Most investors will likely exceed that 4% rate with capital gains, dividends, and interest in any given year. From and Index Investor’s point of view, as Dan Bortolotti points out, “It doesn’t really matter whether that return comes from interest, dividends or capital gains.” Funding retirement comes down to establishing a withdrawal rate to the expected total return of the portfolio. That is no easy task. To be safe, most financial planners or advisors will stick to a 4% withdrawal rate.
A much better approach is to assume that your actual income or cash flow from your investments (such as dividends, interest and capital gains) is what you should withdraw – regardless of the rate. Andrew Hallam wrote an interesting post recently regarding this in What Are Your Investments Really Worth?
Dividend investors are able to predict monthly dividend income very easily, so they are ahead of the game in this respect. If you want to live off your dividends (rate of return) without redeeming any shares (capital), then you only need to consider income. This is one of the main advantages of a dividend investing focused strategy.
In the same post mentioned above, Andrew writes in his comments:
“My online friend, Passive Income Earner has the right idea. To him, his portfolio is worth as much as the dividends it throws off in cash. This is a more conservative estimation of the cash flow potential of his account, because his analysis involves an assessment of the dividends only, and not the portfolio’s cash flow potential, based on selling 4% of his assets each year, upon retirement. He continually updates his passive income (dividend income) which I think is fabulous. Remember: Your account is only really worth as much as its cash flow value.”
The real question for a 100% dividend portfolio, is not what your income will be, but rather is it enough to support your retirement?
From Dripping to Collecting
DRIPs (Dividend Reinvestment Plans) are based on the simple concept of compound growth. Dripping Shares is the simple process of reinvesting dividends into new shares to increase growth. It is the same process as reinvesting GIC interest into another GIC, reinvesting mutual fund or index fund distributions into new units etc. Most dividend investors rely on the growth from DRIPs to increase their portfolio value over time.
If you are relying on a 100% dividend portfolio to fund retirement, then at retirement you can no longer DRIP your shares, since you need the dividend income. That means you go from being a Dripper to a Collector, and you lose any potential future growth in your portfolio. All your growth now becomes your income!
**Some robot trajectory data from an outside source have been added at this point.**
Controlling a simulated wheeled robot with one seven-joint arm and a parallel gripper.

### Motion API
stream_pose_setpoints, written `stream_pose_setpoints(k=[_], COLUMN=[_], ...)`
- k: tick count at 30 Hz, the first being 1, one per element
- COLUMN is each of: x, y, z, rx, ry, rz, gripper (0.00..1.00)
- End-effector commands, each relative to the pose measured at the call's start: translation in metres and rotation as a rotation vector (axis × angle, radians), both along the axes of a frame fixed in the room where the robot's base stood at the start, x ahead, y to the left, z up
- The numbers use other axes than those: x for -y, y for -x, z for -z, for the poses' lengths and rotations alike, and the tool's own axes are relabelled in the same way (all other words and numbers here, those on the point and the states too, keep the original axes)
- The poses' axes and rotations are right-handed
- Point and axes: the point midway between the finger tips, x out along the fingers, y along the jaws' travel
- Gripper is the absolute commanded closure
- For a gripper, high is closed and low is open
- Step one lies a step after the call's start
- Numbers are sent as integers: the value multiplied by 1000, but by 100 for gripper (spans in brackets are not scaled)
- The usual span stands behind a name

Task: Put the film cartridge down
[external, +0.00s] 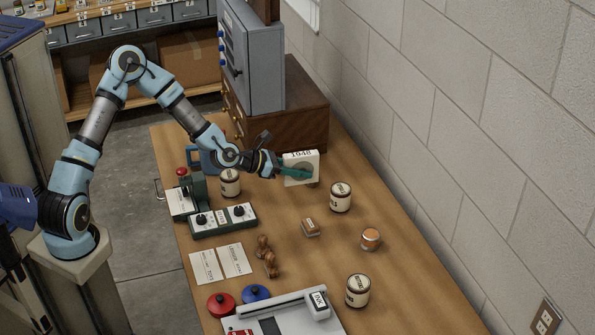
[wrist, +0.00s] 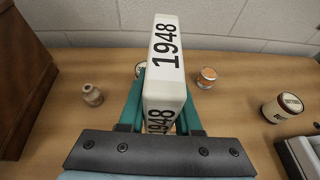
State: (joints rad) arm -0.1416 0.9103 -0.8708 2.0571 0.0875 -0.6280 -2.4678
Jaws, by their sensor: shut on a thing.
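The film cartridge (external: 300,158) is a white, flat box marked "1948". In the wrist view the film cartridge (wrist: 164,85) stands between my two teal fingers, its label on the top and near faces. My gripper (external: 296,173) is shut on it, and the fingers also show in the wrist view (wrist: 160,100). It seems held above the wooden table (external: 375,285), towards the wall side. The gap beneath it is hard to judge. The cartridge hides part of the table behind it.
A cream jar (external: 340,198) stands close right of the cartridge, with an orange-topped jar (external: 371,239) nearer the camera. Another jar (external: 230,183) and a control box (external: 222,220) are left. A wooden cabinet (external: 300,110) stands behind. Bare tabletop lies between jars and wall.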

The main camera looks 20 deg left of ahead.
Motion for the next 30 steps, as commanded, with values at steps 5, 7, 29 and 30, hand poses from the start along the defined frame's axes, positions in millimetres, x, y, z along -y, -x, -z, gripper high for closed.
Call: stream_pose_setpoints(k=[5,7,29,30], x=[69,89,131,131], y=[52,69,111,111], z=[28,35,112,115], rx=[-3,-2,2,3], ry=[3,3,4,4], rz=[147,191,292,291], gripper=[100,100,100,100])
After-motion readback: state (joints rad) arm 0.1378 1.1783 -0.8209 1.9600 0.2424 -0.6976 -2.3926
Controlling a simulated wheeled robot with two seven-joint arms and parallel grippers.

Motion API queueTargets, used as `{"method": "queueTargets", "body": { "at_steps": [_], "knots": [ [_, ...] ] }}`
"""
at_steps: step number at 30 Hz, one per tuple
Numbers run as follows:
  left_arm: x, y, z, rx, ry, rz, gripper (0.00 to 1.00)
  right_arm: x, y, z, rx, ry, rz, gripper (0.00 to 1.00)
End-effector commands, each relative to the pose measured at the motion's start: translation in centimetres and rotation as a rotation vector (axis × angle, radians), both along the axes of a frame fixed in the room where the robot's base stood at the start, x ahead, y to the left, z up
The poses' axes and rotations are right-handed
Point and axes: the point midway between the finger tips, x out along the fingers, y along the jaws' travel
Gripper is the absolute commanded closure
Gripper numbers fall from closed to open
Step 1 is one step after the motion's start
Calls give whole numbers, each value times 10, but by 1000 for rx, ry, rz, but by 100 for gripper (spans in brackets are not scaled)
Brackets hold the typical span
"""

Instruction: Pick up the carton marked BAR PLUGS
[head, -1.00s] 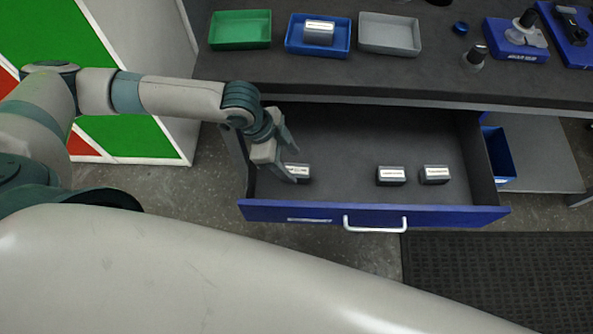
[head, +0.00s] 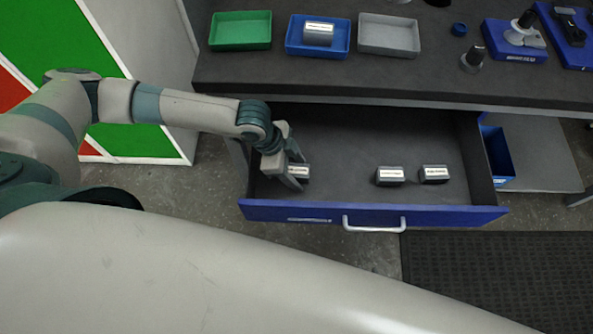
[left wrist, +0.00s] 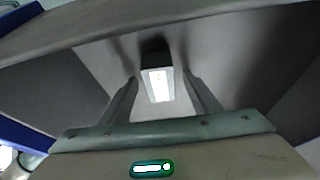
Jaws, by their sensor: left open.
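Three small dark grey cartons with white labels lie in the open drawer; the lettering is too small to read, so I cannot tell which is marked BAR PLUGS. The left carton (head: 304,172) is partly hidden by my left gripper (head: 294,170) in the head view. In the left wrist view this carton (left wrist: 155,58) lies ahead, between the two spread fingertips of my left gripper (left wrist: 160,80). The gripper is open, with a gap on each side of the carton. The middle carton (head: 390,177) and right carton (head: 434,174) stand apart from it. My right gripper is not in view.
The drawer (head: 270,210) has a blue front and grey floor, clear between the left and middle cartons. On the bench above stand a green tray (head: 240,44), a blue tray (head: 290,48) holding another carton (head: 318,33), and a grey tray (head: 390,50).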

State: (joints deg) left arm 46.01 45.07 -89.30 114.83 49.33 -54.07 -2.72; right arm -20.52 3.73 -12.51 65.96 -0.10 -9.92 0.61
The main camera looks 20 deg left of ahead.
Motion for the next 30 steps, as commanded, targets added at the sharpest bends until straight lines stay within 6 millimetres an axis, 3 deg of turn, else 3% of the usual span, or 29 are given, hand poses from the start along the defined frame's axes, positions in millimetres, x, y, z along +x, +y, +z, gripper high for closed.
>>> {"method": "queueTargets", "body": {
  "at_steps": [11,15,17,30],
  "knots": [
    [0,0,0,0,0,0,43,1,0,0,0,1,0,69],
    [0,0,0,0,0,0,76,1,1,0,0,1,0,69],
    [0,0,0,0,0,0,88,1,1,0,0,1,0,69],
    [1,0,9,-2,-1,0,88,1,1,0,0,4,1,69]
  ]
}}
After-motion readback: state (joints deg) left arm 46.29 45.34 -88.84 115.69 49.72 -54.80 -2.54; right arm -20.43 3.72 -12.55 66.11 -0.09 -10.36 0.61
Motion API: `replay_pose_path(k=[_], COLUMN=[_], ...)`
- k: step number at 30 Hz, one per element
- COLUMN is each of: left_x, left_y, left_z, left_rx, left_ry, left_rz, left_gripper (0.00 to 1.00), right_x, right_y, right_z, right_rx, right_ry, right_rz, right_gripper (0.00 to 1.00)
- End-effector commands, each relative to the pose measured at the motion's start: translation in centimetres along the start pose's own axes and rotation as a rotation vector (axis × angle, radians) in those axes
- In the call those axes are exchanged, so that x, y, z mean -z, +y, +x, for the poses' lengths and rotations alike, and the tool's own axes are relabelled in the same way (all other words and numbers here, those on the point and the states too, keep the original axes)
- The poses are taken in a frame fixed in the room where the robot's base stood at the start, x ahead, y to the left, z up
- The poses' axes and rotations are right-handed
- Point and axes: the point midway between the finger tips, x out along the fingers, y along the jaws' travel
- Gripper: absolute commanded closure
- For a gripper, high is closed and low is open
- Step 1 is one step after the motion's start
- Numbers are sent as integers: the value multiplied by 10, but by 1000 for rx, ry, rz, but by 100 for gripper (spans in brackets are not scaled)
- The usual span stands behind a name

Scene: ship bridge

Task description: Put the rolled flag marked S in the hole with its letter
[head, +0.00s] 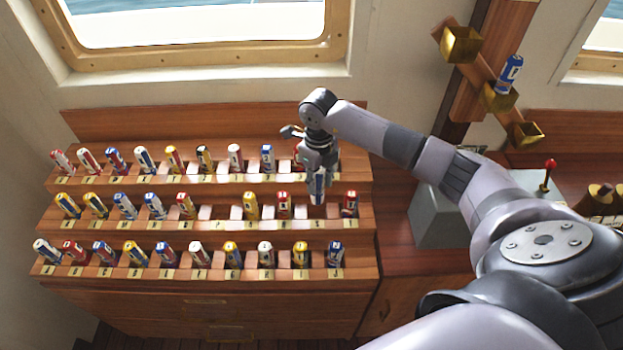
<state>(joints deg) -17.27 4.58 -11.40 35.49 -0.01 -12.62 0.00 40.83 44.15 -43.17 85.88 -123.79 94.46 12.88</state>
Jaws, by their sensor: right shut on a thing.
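My right gripper (318,169) is shut on a blue and white rolled flag (318,188). It holds the flag roughly upright, pointing down, over the right part of the middle row of the wooden flag rack (215,285). The flag's lower end is at or just above a slot between a red flag (283,204) and another red flag (350,203); I cannot tell whether it is inside. The letter on the held flag and the slot label are too small to read. My left gripper is out of view.
Several rolled flags stand in three stepped rows. An empty slot (222,212) shows in the middle row. My right arm hides part of the top row. Brass holders, one with a blue flag (509,72), hang on the wall. A grey console (440,215) stands right of the rack.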

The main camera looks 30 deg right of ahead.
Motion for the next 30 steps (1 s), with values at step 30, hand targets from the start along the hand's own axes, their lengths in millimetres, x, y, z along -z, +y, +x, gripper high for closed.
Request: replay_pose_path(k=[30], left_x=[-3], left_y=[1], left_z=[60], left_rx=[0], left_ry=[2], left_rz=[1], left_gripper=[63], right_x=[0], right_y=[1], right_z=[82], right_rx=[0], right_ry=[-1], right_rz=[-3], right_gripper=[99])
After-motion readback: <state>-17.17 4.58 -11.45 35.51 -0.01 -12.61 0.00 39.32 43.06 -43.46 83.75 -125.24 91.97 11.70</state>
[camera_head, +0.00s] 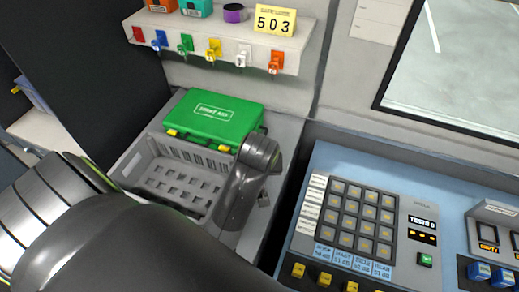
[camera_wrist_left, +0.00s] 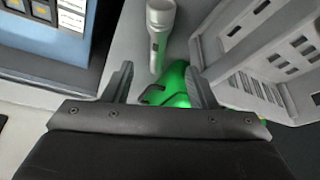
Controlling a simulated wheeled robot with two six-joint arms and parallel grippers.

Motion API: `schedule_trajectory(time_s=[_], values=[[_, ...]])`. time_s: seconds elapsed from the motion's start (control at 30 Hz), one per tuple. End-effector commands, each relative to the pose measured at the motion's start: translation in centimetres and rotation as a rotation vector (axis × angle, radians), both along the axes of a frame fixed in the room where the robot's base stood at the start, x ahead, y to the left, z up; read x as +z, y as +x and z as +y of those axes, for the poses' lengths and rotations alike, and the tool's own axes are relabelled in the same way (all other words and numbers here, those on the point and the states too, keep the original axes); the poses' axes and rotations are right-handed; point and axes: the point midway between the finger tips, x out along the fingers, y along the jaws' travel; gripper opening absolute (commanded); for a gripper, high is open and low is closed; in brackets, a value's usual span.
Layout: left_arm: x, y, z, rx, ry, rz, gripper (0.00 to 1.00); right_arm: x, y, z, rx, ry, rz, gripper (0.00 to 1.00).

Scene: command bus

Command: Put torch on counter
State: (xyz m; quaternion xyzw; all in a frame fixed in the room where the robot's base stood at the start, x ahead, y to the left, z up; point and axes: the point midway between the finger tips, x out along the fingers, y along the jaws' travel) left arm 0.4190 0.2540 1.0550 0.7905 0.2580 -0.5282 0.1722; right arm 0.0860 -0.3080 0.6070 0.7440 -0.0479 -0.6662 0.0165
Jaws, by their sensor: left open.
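A grey torch (camera_wrist_left: 160,35) with a wider head shows at the top of the left wrist view, over a pale grey surface (camera_wrist_left: 128,32). In the head view I cannot make it out behind my arm. My left gripper (camera_wrist_left: 160,78) is open, with the torch beyond its fingertips and apart from them. A green rounded thing with a black part (camera_wrist_left: 178,88) shows between the fingers; I cannot tell what it is. In the head view my left gripper (camera_head: 272,180) is mostly hidden behind my wrist, at the right side of the basket. My right gripper is not in view.
A grey basket (camera_head: 140,160) stands left of my wrist, with a green first aid case (camera_head: 212,118) behind it. A blue keypad console (camera_head: 330,165) is on the right. A shelf (camera_head: 205,35) with hanging keys runs above. Bare counter (camera_head: 290,135) shows between basket and console.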

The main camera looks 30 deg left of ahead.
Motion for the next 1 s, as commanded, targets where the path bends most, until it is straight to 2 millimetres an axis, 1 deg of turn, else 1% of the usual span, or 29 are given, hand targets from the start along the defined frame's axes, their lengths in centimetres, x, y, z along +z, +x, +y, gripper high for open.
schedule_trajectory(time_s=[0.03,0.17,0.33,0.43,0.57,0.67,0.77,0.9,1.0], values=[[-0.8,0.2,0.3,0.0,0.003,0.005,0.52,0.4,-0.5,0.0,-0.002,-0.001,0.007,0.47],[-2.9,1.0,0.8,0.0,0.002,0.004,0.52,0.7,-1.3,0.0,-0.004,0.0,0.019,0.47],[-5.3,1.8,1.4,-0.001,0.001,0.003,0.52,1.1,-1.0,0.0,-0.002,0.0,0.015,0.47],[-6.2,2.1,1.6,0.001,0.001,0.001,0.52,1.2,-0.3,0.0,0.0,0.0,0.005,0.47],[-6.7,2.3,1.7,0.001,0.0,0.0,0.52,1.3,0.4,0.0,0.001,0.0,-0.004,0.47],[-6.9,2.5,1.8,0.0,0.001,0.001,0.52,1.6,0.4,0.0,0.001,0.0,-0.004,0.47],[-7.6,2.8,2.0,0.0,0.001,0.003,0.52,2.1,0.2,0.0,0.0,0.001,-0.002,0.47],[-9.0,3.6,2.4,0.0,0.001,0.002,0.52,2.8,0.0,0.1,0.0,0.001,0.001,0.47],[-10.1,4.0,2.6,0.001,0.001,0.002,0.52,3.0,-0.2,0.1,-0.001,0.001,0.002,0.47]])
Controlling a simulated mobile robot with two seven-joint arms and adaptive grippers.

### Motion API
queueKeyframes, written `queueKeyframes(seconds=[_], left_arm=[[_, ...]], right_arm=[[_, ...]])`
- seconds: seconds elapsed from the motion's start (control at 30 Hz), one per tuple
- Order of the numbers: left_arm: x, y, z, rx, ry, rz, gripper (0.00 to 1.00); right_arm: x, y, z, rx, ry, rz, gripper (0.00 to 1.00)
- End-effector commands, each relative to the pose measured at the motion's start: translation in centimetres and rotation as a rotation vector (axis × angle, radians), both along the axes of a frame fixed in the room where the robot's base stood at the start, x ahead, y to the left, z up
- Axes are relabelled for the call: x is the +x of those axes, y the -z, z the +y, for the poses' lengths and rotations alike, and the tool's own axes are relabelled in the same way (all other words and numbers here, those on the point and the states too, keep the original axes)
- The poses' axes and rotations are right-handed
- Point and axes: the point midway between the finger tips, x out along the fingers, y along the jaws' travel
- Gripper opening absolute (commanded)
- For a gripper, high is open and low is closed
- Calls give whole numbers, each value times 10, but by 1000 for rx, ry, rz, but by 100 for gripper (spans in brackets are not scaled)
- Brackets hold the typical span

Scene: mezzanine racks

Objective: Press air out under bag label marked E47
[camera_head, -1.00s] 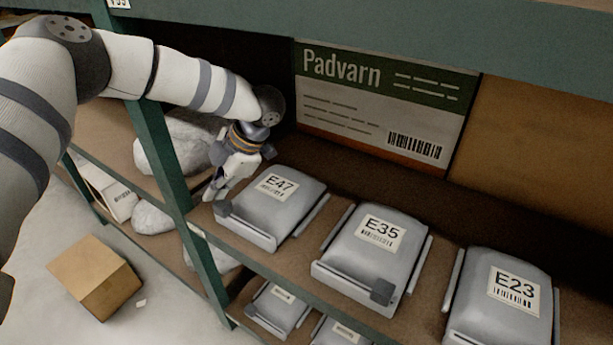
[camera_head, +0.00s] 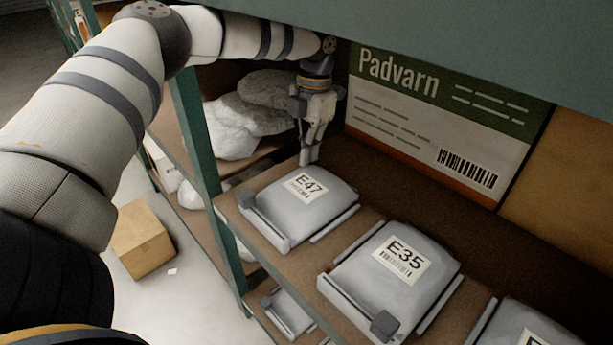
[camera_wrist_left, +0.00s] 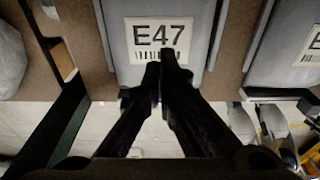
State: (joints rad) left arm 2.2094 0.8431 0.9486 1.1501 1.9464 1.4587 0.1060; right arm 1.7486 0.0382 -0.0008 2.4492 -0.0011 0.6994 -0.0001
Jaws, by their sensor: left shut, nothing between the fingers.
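The grey bag marked E47 (camera_head: 298,212) lies on the shelf between low side rails, with a dark clip at its front left corner. Its white label (camera_head: 305,186) faces up and reads E47. My left gripper (camera_head: 309,160) points down, shut and empty, at the back edge of this bag by the label. In the left wrist view the shut fingertips (camera_wrist_left: 166,62) overlap the lower edge of the E47 label (camera_wrist_left: 158,38). I cannot tell whether they touch the bag. My right gripper is not in view.
A grey bag marked E35 (camera_head: 385,285) lies to the right, and another bag (camera_head: 525,325) is cut off at the lower right. A green post (camera_head: 196,125) stands left of E47. The Padvarn sign (camera_head: 440,115) is behind. A cardboard box (camera_head: 143,240) sits on the floor.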

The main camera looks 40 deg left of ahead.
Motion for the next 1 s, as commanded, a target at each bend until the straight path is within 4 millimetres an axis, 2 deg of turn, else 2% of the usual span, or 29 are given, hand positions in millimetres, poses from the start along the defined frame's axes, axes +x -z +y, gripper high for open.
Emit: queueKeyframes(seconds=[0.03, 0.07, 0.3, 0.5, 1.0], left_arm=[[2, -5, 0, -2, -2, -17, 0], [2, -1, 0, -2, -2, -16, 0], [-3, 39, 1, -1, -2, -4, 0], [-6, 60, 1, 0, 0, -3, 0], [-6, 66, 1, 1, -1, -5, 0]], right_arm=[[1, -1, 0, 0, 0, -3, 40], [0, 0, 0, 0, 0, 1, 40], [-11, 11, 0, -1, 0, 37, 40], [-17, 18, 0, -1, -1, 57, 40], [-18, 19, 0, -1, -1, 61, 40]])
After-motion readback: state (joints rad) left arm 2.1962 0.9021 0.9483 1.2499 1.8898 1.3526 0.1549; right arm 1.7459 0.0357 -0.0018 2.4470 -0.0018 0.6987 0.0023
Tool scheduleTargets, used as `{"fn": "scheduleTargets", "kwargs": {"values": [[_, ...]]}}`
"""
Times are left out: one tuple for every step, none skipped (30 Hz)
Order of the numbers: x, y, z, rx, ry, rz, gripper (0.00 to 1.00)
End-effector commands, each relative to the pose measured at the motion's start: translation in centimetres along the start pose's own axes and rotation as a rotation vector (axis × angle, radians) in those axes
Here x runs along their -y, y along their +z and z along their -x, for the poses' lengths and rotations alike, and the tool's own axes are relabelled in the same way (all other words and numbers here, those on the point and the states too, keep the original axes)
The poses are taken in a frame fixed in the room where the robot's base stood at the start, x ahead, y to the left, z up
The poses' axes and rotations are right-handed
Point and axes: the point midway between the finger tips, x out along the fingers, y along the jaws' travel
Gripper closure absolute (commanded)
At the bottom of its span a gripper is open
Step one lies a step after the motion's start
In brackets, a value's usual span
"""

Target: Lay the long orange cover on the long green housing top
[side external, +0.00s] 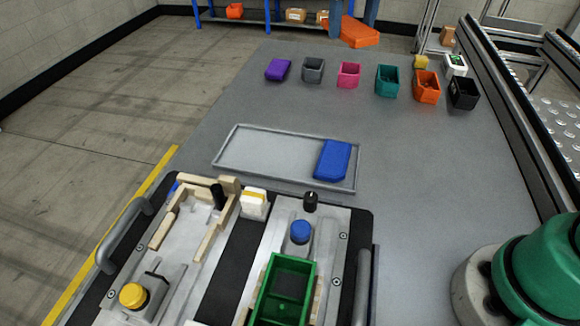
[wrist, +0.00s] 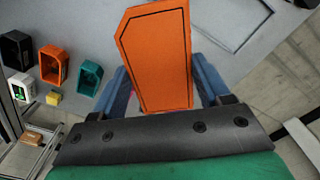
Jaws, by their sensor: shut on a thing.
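The long orange cover (wrist: 153,55) is held between the blue fingers of my gripper (wrist: 162,78), which is shut on its sides. In the side external view the orange cover (side external: 357,35) shows at the top, between the blue fingertips of my gripper (side external: 352,27), raised and tilted in the picture. The long green housing (side external: 283,291) sits in the right-hand fixture at the bottom of that view. Its top is open and its inside shows dark green. My gripper and the cover are far from it. The housing does not show in the wrist view.
A blue cover (side external: 332,160) lies in the shallow grey tray (side external: 255,165). The fixture has a blue button (side external: 301,231), a black knob (side external: 310,201) and a yellow button (side external: 132,295). Several small bins, including a teal one (side external: 387,80), stand along the far side.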

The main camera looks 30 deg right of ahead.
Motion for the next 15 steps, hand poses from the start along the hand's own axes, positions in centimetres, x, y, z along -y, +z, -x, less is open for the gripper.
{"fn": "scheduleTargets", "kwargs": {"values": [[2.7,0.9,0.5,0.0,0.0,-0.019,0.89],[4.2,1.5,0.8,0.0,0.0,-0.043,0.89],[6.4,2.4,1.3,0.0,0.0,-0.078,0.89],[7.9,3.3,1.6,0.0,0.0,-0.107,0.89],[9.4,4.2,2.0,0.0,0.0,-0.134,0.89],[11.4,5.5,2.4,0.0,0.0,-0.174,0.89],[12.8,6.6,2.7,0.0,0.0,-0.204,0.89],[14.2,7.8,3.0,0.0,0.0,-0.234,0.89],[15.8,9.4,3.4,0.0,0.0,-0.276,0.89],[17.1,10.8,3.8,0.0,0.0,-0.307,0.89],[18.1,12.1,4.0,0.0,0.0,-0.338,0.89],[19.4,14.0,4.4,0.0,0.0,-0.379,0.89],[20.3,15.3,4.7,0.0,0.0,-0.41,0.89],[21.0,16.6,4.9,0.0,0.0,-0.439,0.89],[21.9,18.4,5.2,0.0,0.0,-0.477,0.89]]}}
Can Dividends Support Retirement?
Some investors are considering a 100% dividend stock portfolio to fund their retirement. However there are two key considerations that should be taken into account with this approach. First, what is the dividend yield (rate of return) of the entire portfolio? Second, what original amount of capital (shares) do you need, to obtain a specific income? It comes down to being able to make that 4% withdrawal rate.
Back in February I did an interview with Dan Bortolotti at the Canadian Couch potato. In the first question I asked Dan if a portfolio of 100% dividend paying stocks could indeed support retirement income:
4% Isn’t Easy!
While it may not be the title of next year’s country hit, as a dividend investor getting a consistent 4% return from dividend income isn’t easy! Most of the big blue chips in the US for example such as JNJ, MCD pay dividend yields around 3.4% or lower. In Canada solid Dividend Paying stocks will get you a higher yield at around 3.5% to 5%. That higher yield also translates into much less capital growth!
So as a dividend investor, you are likely going to need a larger portfolio with a lower yield to sustain your retirement income. Or you take additional risk and add higher-yield stocks to a smaller sized portfolio, to achieve the same result.
Think about it, if you have a portfolio comprised primarily of big blue-chip giants such as JNJ and MCD, your dividend yield is around 3% to 3.4%. These are big safe blue chips, but they also have less growth overall than other stocks in the market. It’s going to take a lot of JNJ and MCD to fund your retirement, excluding the real return after inflation! Dividends don’t come cheap; you pay a premium for safety. That premium is the higher share price and the lower dividend yield. That lower dividend yield means you need a lot more capital to fund your retirement income!
For example using the Golden 4% Rule, you will need a dividend stock portfolio of 1 million at a generous dividend yield of 4% to earn $40K per year in dividend income. Cut that dividend yield down to 3.5%, and to earn the same $40K requires an initial portfolio of $1.14 million. Cut the yield down to 3% and you need an initial portfolio of $1.33 million. Since you are withdrawing 100% of your dividend income, you only have the capital appreciation of the stocks to increase your portfolio value.
It is possible to support your retirement with a 100% dividend stock portfolio. However, to earn a reasonable retirement income, you would need a very large basket of dividend stocks earning a low rate of return. While living off your dividends sounds catchy, in reality you need a very large portfolio to do so!